20 июля на конференции Particle Physics and Cosmology был сделан доклад, подводящий итоги работы WMAP.  С августа 2001 года он раз за разом обозревал небо из точки L2 и вот теперь, 9 лет спустя, NASA официально объявит о завершении наблюдательной части проекта. В течении последующих месяцев аппарат будет выведен из точки L2 и либо уйдет на гелиоцентрическую орбиту, либо отправится к Луне, где под тщательным наблюдением LRO повторит подвиг LCROSS'a.

Так или иначе, это будет достойный конец достойной миссии, уже вписавшей себя в историю науки. Достаточно сказать, что 3 статьи с изложением основных результатов WMAP стали самыми цитируемыми за всю историю физики. С их популярным изложением можно ознакомиться здесь, а здесь можно почитать об истории и технологии исследования анизотропии реликтового излучения в целом.

Приведем также некоторые примечательные результаты WMAP в графическом виде


Итоговая карта анизотропии реликтового излучения с разрешением 0.2 градуса. Представляет собой суперпозицию разномасшабных флуктуаций со случайной фазой, которые (за небольшим исключением) укладываются в гауссово распределение.


Наибольшие отклонения от статистики наблюдаются на больших неоднородностях, в частности это большое "холодное пятно", природа которого не очень ясна.  Также заслуживает внимания группа пятен, подозрительно напоминающая инициалы Стивена Хоукинга - "S H". Ученым еще предстоит разгадать эту загадку.

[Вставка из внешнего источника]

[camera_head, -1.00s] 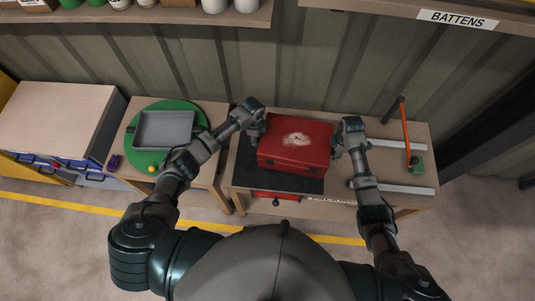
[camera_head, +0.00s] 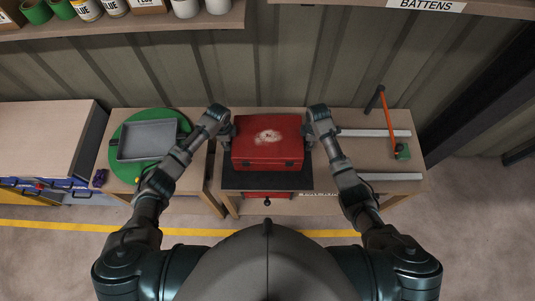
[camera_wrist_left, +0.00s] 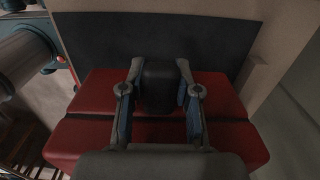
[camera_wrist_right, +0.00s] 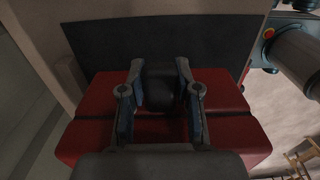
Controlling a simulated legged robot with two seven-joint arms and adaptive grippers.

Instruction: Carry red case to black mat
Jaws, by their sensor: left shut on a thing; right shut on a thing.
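The red case (camera_head: 268,150), with a pale worn patch on its lid, is between my two grippers, over the black mat (camera_head: 264,180). The mat shows in front of the case in the head view. My left gripper (camera_head: 229,133) is shut on the case's left side. My right gripper (camera_head: 308,131) is shut on its right side. In the left wrist view the fingers (camera_wrist_left: 160,95) close on a dark handle against the red side. The right wrist view shows the same grip (camera_wrist_right: 160,95). Whether the case's underside touches the mat cannot be told.
A grey tray (camera_head: 147,141) sits on a green round mat (camera_head: 117,159) on the table at left. An orange-handled tool (camera_head: 389,122) and metal battens (camera_head: 375,133) lie right of the case. A shelf (camera_head: 180,22) hangs above at the back.

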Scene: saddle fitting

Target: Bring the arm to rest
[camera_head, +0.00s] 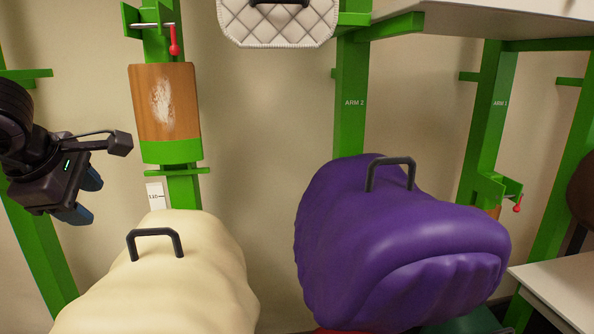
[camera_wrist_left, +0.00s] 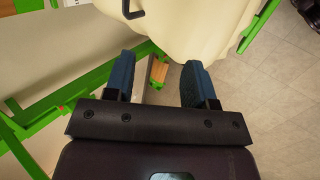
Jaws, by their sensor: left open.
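My left gripper (camera_head: 83,196) is at the left edge of the head view, in front of the wall. It is left of and above the cream saddle-shaped form (camera_head: 180,275) with its dark handle (camera_head: 155,240). In the left wrist view my left gripper (camera_wrist_left: 160,80) shows two blue fingers spread apart with nothing between them. The cream form also shows in the wrist view (camera_wrist_left: 195,25), beyond the fingertips. I see no contact between the fingers and it. My right gripper is in neither view.
A purple saddle-shaped form (camera_head: 400,235) with a handle stands right of centre. Green posts (camera_head: 350,105) carry a wooden block (camera_head: 165,100), a quilted white pad (camera_head: 278,22) and a shelf (camera_head: 490,18). A white table (camera_head: 560,290) is at the lower right. Bare wall lies between the forms.

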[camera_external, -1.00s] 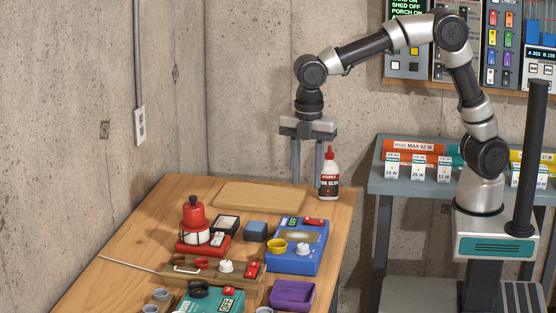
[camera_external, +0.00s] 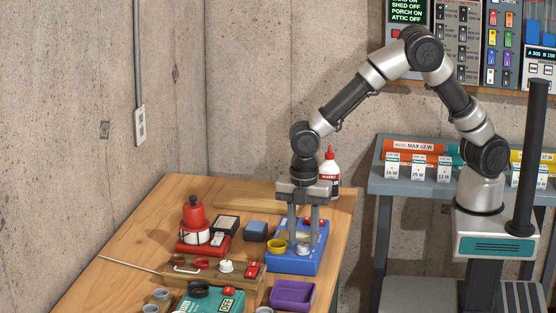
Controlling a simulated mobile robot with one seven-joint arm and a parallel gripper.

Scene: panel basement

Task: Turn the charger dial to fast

А это важнейший результат WMAP, энергетический спектр флуктуаций реликтового излучения. Вся карта неба раскладывается на сферические гармоники, порядковый номер которых (l) отложен по оси X. Масштаб флуктуации обратно пропорционален l, при этом l~100 соответствуют флуктуации угловым размером около 1 градуса. По оси Y отложена нормированная амплитуда флуктуаций. На графике видна серия максимумов, обусловленная наличием в ранней Вселенной акустических возмущений. По их величине определяется доля обычного (барионного) вещества и другие параметры общепринятой космологической модели.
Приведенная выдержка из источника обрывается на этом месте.